=== Task input ===
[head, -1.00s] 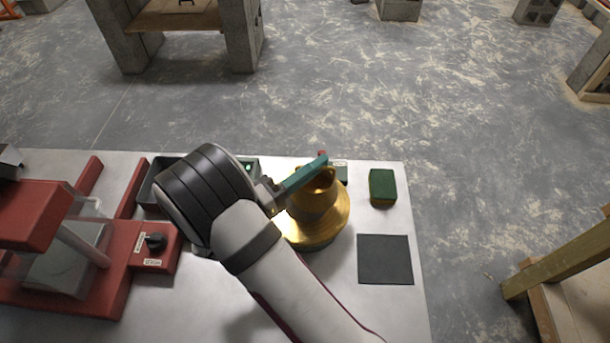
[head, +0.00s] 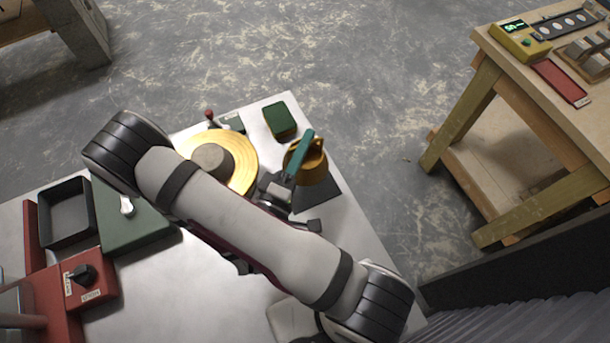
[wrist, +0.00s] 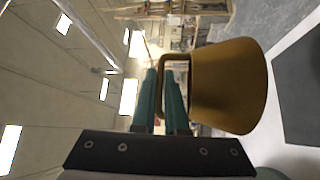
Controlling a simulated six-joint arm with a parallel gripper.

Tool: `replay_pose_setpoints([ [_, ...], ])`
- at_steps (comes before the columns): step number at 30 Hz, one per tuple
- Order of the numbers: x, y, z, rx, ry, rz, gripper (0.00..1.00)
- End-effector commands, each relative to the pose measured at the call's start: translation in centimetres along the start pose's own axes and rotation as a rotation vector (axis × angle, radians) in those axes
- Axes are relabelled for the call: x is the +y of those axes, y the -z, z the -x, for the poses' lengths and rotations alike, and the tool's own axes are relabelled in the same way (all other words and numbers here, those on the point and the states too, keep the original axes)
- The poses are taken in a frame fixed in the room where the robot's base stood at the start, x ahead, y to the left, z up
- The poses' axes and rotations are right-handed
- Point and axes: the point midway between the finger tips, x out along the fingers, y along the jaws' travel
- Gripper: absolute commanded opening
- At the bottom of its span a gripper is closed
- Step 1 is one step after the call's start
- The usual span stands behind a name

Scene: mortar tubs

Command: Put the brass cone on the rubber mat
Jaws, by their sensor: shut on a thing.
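The brass cone (head: 313,172) is in my gripper (head: 302,153), off to the right of the round brass plate (head: 246,160). The dark rubber mat (head: 322,193) is partly hidden behind the cone and my arm in the head view. In the wrist view the mat (wrist: 302,88) lies beyond the cone's wide end, with a gap between them. The cone is held above the table at the mat's far side; its exact height is unclear.
A grey mortar lump (head: 212,160) sits on the brass plate. A green sponge (head: 280,120) lies at the table's far edge, close to the cone. A red-knobbed lever (head: 210,116) stands behind the plate. A wooden bench (head: 480,120) stands apart at right.

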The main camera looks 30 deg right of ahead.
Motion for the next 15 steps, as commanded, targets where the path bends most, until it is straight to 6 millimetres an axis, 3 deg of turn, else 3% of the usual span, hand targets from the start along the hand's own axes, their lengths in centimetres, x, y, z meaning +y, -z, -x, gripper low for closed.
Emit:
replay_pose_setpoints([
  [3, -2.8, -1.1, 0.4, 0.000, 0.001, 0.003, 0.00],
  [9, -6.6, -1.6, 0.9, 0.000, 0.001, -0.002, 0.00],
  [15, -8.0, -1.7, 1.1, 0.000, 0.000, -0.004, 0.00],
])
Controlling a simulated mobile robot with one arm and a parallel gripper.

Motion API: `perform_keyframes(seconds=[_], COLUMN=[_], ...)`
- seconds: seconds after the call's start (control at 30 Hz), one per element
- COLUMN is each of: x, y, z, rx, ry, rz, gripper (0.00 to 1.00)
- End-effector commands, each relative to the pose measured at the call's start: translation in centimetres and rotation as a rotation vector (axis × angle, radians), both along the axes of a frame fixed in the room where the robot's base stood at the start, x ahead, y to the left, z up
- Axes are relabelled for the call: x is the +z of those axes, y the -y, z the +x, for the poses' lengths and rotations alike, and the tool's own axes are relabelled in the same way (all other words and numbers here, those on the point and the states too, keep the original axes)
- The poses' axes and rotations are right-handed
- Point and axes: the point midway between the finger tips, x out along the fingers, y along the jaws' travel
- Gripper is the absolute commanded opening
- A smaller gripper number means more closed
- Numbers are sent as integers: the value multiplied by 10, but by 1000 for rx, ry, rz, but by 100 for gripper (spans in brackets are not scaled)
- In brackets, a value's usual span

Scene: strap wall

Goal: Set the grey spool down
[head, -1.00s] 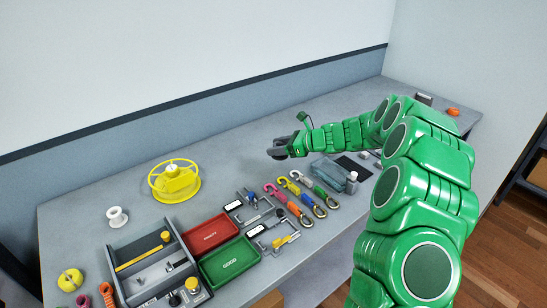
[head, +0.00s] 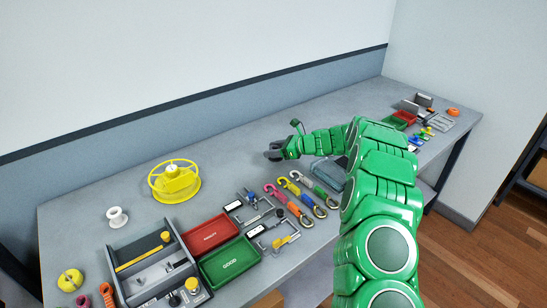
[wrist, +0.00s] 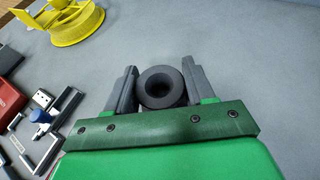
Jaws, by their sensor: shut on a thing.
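The grey spool (wrist: 162,86) is dark grey with a round hole. In the wrist view it sits between the two fingers of my gripper (wrist: 160,92), which is shut on it. In the head view my gripper (head: 275,152) is low over the table's bare middle part, right of the yellow reel and behind the row of hooks. The spool can hardly be told apart from the fingers there. I cannot tell whether the spool touches the table.
A yellow reel (head: 174,182) and a white spool (head: 117,217) stand on the table (head: 235,150) to the left. Red (head: 210,232) and green (head: 229,262) trays, a grey box (head: 150,265) and several colored hooks (head: 300,198) lie nearer. The table around my gripper is clear.

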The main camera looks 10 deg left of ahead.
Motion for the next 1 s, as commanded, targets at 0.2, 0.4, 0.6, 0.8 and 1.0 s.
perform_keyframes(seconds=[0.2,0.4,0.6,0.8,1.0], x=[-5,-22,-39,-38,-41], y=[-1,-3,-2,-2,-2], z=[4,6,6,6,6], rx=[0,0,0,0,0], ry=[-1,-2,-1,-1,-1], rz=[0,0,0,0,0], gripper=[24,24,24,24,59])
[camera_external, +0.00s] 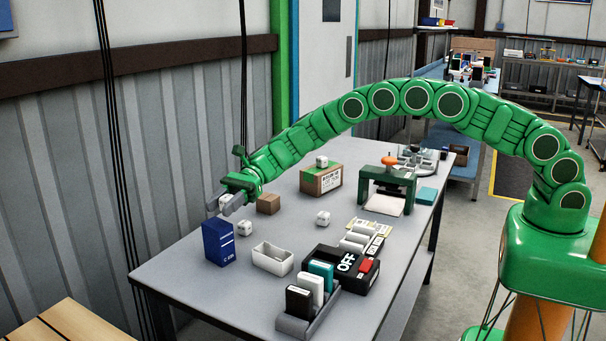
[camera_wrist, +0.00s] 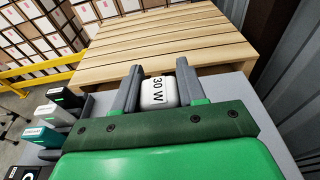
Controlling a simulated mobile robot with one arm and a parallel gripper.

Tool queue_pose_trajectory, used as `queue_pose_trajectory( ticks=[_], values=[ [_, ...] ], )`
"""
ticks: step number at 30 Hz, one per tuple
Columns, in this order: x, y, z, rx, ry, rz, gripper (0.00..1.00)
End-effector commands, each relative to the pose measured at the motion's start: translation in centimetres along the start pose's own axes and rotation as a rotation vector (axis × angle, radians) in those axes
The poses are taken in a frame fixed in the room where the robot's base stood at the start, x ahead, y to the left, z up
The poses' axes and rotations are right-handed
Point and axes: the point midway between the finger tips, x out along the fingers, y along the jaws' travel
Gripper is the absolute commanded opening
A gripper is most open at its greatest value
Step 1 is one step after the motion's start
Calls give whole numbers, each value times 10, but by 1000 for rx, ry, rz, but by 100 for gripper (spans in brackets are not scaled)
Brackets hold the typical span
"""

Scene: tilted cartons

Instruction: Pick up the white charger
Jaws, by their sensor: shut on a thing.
===
**Exercise directions:** Images in the records should not be copied. Repeat all the rest exactly.

**Correct answer:**
[head, -1.00s] 
[head, +0.00s] 
[wrist, +0.00s] 
Controlling a simulated six-joint arm with a parallel gripper.

Tool: `replay_pose_setpoints([ [_, ...], ])`
- at_steps (comes before the columns): step number at 30 Hz, one per tuple
- Order of the numbers: x, y, z, rx, ry, rz, gripper (0.00..1.00)
- End-effector commands, each relative to the pose measured at the call's start: translation in centimetres along the start pose's own axes and rotation as a rotation vector (axis × angle, radians) in those axes
- Axes are relabelled for the call: x is the +y of those axes, y the -z, z the -x, for the poses' lengths and rotations alike, and the tool's own axes are relabelled in the same way (all other words and numbers here, those on the point and the states too, keep the original axes)
- The poses are taken in a frame fixed in the room where the robot's base stood at the start, x ahead, y to the left, z up
- The poses' axes and rotations are right-handed
- Point and axes: the point midway between the finger tips, x out along the fingers, y along the jaws' travel
- Gripper: absolute commanded opening
- At the bottom of its span a gripper is closed
- Step 1 is one step after the call's start
- The usual span stands behind a name

Scene: mortar tubs

Command: Put the brass cone on the rubber mat
Jaws, by their sensor: shut on a thing.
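The brass cone (head: 313,172) is in my gripper (head: 302,153), off to the right of the round brass plate (head: 246,160). The dark rubber mat (head: 322,193) is partly hidden behind the cone and my arm in the head view. In the wrist view the mat (wrist: 302,88) lies beyond the cone's wide end, with a gap between them. The cone is held above the table at the mat's far side; its exact height is unclear.
A grey mortar lump (head: 212,160) sits on the brass plate. A green sponge (head: 280,120) lies at the table's far edge, close to the cone. A red-knobbed lever (head: 210,116) stands behind the plate. A wooden bench (head: 480,120) stands apart at right.

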The main camera looks 30 deg right of ahead.
Motion for the next 15 steps, as commanded, targets where the path bends most, until it is straight to 6 millimetres an axis, 3 deg of turn, else 3% of the usual span, hand targets from the start along the hand's own axes, their lengths in centimetres, x, y, z meaning +y, -z, -x, gripper low for closed.
Emit:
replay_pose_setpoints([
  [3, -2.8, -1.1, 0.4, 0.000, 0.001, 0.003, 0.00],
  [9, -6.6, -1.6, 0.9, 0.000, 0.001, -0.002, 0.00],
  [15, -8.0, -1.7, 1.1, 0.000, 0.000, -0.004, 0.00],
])
Controlling a simulated mobile robot with one arm and a parallel gripper.

Motion API: `perform_keyframes(seconds=[_], COLUMN=[_], ...)`
- seconds: seconds after the call's start (control at 30 Hz), one per element
- COLUMN is each of: x, y, z, rx, ry, rz, gripper (0.00 to 1.00)
- End-effector commands, each relative to the pose measured at the call's start: translation in centimetres and rotation as a rotation vector (axis × angle, radians), both along the axes of a frame fixed in the room where the robot's base stood at the start, x ahead, y to the left, z up
- Axes are relabelled for the call: x is the +z of those axes, y the -y, z the +x, for the poses' lengths and rotations alike, and the tool's own axes are relabelled in the same way (all other words and numbers here, those on the point and the states too, keep the original axes)
- The poses' axes and rotations are right-handed
- Point and axes: the point midway between the finger tips, x out along the fingers, y along the jaws' travel
- Gripper is the absolute commanded opening
- A smaller gripper number means more closed
- Numbers are sent as integers: the value multiplied by 10, but by 1000 for rx, ry, rz, but by 100 for gripper (spans in brackets are not scaled)
- In brackets, a value's usual span

Scene: strap wall

Goal: Set the grey spool down
[head, -1.00s] 
[head, +0.00s] 
[wrist, +0.00s] 
Jaws, by their sensor: shut on a thing.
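The grey spool (wrist: 162,86) is dark grey with a round hole. In the wrist view it sits between the two fingers of my gripper (wrist: 160,92), which is shut on it. In the head view my gripper (head: 275,152) is low over the table's bare middle part, right of the yellow reel and behind the row of hooks. The spool can hardly be told apart from the fingers there. I cannot tell whether the spool touches the table.
A yellow reel (head: 174,182) and a white spool (head: 117,217) stand on the table (head: 235,150) to the left. Red (head: 210,232) and green (head: 229,262) trays, a grey box (head: 150,265) and several colored hooks (head: 300,198) lie nearer. The table around my gripper is clear.

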The main camera looks 10 deg left of ahead.
Motion for the next 1 s, as commanded, targets at 0.2, 0.4, 0.6, 0.8 and 1.0 s.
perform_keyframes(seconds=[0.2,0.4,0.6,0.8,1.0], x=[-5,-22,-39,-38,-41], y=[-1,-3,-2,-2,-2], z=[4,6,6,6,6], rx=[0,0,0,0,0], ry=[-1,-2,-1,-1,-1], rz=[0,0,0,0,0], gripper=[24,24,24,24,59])
[camera_external, +0.00s] 
[camera_wrist, +0.00s] 
Controlling a simulated mobile robot with one arm and a parallel gripper.

Tool queue_pose_trajectory, used as `queue_pose_trajectory( ticks=[_], values=[ [_, ...] ], )`
"""
ticks: step number at 30 Hz, one per tuple
Columns, in this order: x, y, z, rx, ry, rz, gripper (0.00..1.00)
End-effector commands, each relative to the pose measured at the motion's start: translation in centimetres along the start pose's own axes and rotation as a rotation vector (axis × angle, radians) in those axes
The poses are taken in a frame fixed in the room where the robot's base stood at the start, x ahead, y to the left, z up
The poses' axes and rotations are right-handed
Point and axes: the point midway between the finger tips, x out along the fingers, y along the jaws' travel
Gripper is the absolute commanded opening
A gripper is most open at its greatest value
Step 1 is one step after the motion's start
Calls give whole numbers, each value times 10, but by 1000 for rx, ry, rz, but by 100 for gripper (spans in brackets are not scaled)
Brackets hold the typical span
"""

Scene: tilted cartons

Instruction: Pick up the white charger
Jaws, by their sensor: shut on a thing.

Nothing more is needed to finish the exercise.